Mimodrames
L’homme qui montra le mieux les limites théoriques et drolatiques du flegme britannique serait-il Henry Mayo Bateman ? A la lecture de ce choix d’une soixantaine de Mimodrames, publiés entre 1916 et 1930, on serait enclin à le penser, tant l’énergie intacte de ces saynètes muettes semble déchaîner pour le pire et le plus drôle, ces trésors d’énergies morales contraintes permettant de rester calme en toutes circonstances.
Ici, tout démarre généralement dans une rythmique calculée voire familière, pour se terminer dans une démesure enflant têtes ou décors pour mieux laisser dans le hiatus de ce parcours le rire cathartique se libérer avec éclat. Le génie et l’acuité de Bateman étant de prendre ses lecteurs littéralement corps et âme.
Cette anthologie bilingue français-anglais a semblé profiter d’une double heureuse opportunité. D’abord l’exposition d’Art Spiegelman mettant en lumière dans son « musée privé » le dessinateur britannique parmi d’autres maîtres ; ensuite une exposition monographique au Cartoon Museum de Londres intitulée « The man who went mad on paper » (du 11 avril au 22 juillet 2012). L’ouvrage est assorti de deux textes : une introduction d’Anthony Anderson retraçant la vie d’Henry Mayo Bateman (1887-1970), et une postface de Thierry Groensteen évoquant l’art du mimodrame.
Un peu comme pour Hergé, l’œuvre de Bateman reflète assez fidèlement sa vie. Il trouve son inspiration dans ses contrariétés du quotidien, qu’elles soient un échec à son engagement militaire, un goût inassouvi pour la peinture, voire des aléas administratifs et fiscaux témoignant indirectement de son très grand succès auprès des plus grands magazines anglais. L’auteur se défoule, se décharge dans le dessin à charge par la grâce et la légèreté d’un humour dont l’absurdité est le moteur, entretenant autant qu’entrainé par un trait virtuose.
Comme le montre Anderson, l’idée de cette série « The man who… », de ces récits de une ou plusieurs planches, doit beaucoup aux histoires sans paroles de Caran d’Ache, mais aussi, et cette fois-ci un peu comme Windsor McCay, à un goût pour le théâtre, le music hall, voire les débuts du cinéma et du dessin animé. Bateman passe d’un illustrateur de blague, de dessin légendé,[1] à un plaisir graphique pur, libéré des mots et du « ne pas à dire », pour mieux montrer, dévoilé dans l’agilité de l’esprit et du souffle moqueur de soi, un « mieux vaux en rire » dynamique.
L’essentiel de ces histoires témoignent d’un auteur dans sa trentaine.

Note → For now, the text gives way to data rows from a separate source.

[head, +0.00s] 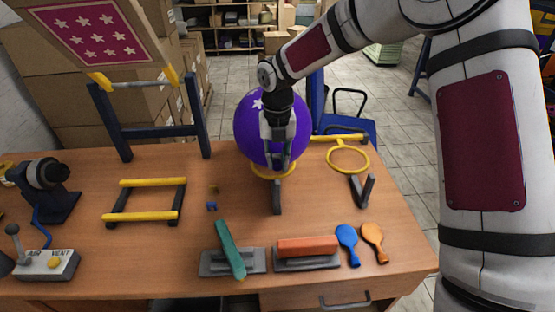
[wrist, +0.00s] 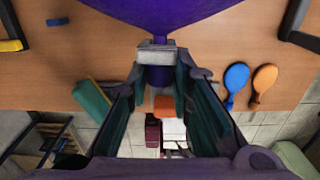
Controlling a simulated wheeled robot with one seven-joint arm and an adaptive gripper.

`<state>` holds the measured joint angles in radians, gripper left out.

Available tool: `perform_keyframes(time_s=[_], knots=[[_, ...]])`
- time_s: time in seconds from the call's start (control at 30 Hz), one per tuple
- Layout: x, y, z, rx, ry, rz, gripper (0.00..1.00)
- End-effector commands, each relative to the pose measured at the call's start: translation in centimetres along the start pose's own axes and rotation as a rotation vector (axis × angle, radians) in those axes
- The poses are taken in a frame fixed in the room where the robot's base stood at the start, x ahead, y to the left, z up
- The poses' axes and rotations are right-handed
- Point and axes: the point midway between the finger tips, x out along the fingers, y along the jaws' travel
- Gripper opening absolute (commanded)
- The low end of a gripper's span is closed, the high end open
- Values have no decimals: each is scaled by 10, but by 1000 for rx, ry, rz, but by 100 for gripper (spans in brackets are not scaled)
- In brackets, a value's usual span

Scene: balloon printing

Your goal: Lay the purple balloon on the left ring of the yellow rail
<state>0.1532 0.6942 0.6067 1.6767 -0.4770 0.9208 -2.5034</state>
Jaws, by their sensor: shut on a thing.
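The purple balloon (head: 245,135), with white stars, is at the middle of the table's back part. My gripper (head: 278,162) is in front of it, shut on its neck end, where a grey clip (wrist: 158,50) shows in the wrist view. The balloon's purple underside (wrist: 150,12) fills the top of the wrist view. The left ring (head: 273,175) of the yellow rail (head: 340,137) shows as a yellow arc under the balloon; the rest is hidden. I cannot tell whether the balloon touches it. The right ring (head: 348,158) is empty.
A dark stand with yellow tips (head: 150,130) and a low yellow-barred frame (head: 150,184) stand to the left.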

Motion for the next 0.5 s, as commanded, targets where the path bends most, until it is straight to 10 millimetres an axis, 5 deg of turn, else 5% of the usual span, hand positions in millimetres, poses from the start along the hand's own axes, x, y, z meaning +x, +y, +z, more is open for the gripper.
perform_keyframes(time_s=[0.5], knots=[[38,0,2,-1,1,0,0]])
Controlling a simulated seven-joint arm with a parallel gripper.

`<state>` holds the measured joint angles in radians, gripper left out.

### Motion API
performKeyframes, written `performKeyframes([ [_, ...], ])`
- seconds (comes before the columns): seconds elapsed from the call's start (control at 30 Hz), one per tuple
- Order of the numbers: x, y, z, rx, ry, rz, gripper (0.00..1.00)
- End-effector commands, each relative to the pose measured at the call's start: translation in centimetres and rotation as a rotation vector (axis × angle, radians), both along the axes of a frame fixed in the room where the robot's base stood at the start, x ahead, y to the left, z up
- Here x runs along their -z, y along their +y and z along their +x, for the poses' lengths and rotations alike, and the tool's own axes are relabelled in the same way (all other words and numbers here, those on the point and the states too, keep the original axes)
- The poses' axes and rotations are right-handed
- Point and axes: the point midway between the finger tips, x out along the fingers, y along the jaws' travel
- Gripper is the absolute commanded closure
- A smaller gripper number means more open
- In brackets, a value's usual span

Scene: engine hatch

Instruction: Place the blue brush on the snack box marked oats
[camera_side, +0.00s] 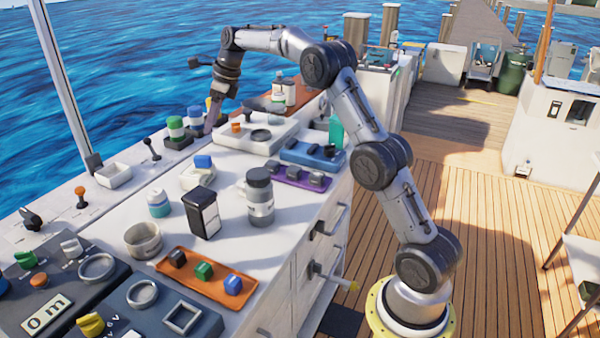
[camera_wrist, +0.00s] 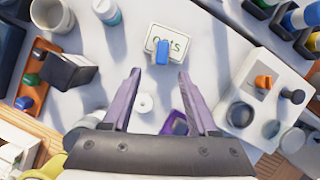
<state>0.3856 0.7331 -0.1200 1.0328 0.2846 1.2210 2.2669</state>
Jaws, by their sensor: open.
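The oats snack box (camera_wrist: 150,43) is a white block with dark lettering, ahead of my fingers in the wrist view. The blue brush (camera_wrist: 162,53) appears as a small blue block on top of it, over part of the lettering. In the side view the brush (camera_side: 203,161) sits on the pale box (camera_side: 196,180) in the middle of the counter. My gripper (camera_wrist: 160,80) is open, with two purple-grey fingers apart and nothing between them. In the side view my gripper (camera_side: 210,122) is at the counter's far side, apart from the box and brush.
A dark-lidded jar (camera_side: 260,198), a black-and-white holder (camera_side: 202,213) and a small teal-and-white bottle (camera_side: 158,204) stand near the box. An orange tray (camera_side: 190,283) holds small blocks. A white panel with knobs (camera_wrist: 258,120) lies right in the wrist view.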

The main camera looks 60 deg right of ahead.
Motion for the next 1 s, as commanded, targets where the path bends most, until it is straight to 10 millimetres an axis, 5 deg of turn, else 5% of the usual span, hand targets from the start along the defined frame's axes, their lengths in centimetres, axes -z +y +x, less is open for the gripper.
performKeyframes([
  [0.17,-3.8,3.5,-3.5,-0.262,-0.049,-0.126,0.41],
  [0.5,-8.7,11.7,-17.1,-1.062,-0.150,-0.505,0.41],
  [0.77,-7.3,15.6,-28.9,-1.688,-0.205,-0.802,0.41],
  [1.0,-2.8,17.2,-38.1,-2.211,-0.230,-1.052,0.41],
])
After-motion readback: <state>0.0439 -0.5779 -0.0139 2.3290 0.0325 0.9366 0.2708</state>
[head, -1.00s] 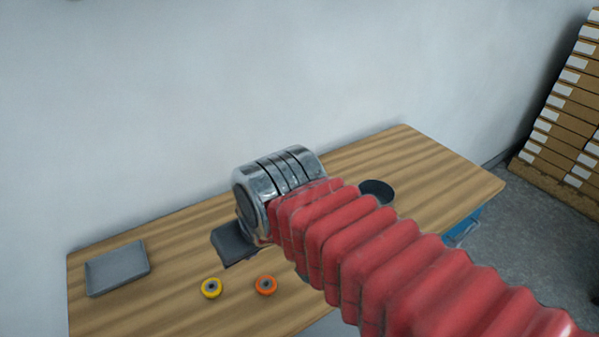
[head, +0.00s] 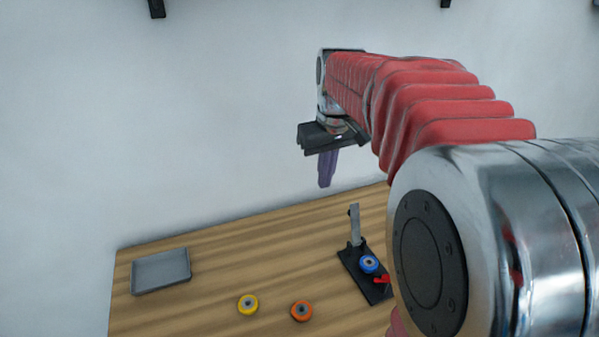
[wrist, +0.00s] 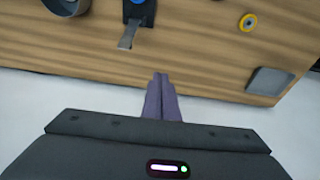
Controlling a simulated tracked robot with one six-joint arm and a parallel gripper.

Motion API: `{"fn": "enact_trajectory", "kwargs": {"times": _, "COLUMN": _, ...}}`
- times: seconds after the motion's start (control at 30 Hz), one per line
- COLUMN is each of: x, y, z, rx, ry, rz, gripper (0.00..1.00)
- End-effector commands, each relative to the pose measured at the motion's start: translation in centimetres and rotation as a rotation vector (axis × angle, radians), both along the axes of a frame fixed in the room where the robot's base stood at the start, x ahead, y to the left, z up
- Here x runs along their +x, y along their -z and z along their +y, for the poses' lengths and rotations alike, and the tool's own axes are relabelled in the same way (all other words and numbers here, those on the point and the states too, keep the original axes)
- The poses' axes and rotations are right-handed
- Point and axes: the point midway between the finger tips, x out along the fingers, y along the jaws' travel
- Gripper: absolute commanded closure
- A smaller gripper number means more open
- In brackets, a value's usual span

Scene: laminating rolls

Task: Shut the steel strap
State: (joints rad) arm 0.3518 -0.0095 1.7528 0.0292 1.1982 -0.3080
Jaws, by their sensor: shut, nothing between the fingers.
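The steel strap (head: 355,224) stands up, open, at the far end of a black base plate (head: 352,262) on the table. In the wrist view the strap (wrist: 128,38) points from the base toward my fingers. A blue roll (head: 368,263) sits on the base, with a red lever (head: 382,280) beside it. My gripper (head: 325,185) is shut and empty, in the air above the table's back edge, up and left of the strap. In the wrist view the purple fingertips (wrist: 160,76) are together, apart from the strap.
A yellow roll (head: 248,305) and an orange roll (head: 301,311) lie left of the base. A grey tray (head: 161,271) lies at the table's left. A dark round container (wrist: 66,6) shows in the wrist view. The wall is close behind the table.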

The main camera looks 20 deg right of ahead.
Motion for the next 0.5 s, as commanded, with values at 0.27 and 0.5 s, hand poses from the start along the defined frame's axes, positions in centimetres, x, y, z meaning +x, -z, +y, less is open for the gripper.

Bateman arrêtera son activité de dessinateur après 1935 pour se consacrer à la peinture. Son œuvre a profondément marqué aussi bien les générations de dessinateurs qui le suivront que les britanniques en général. Cette idée de carrière courte, un peu comme Bill Watterson, renforce la fulgurance intacte de ces œuvres, où apparaît une époque autant que la vitalité d’une neuvième chose se découvrant comme liberté.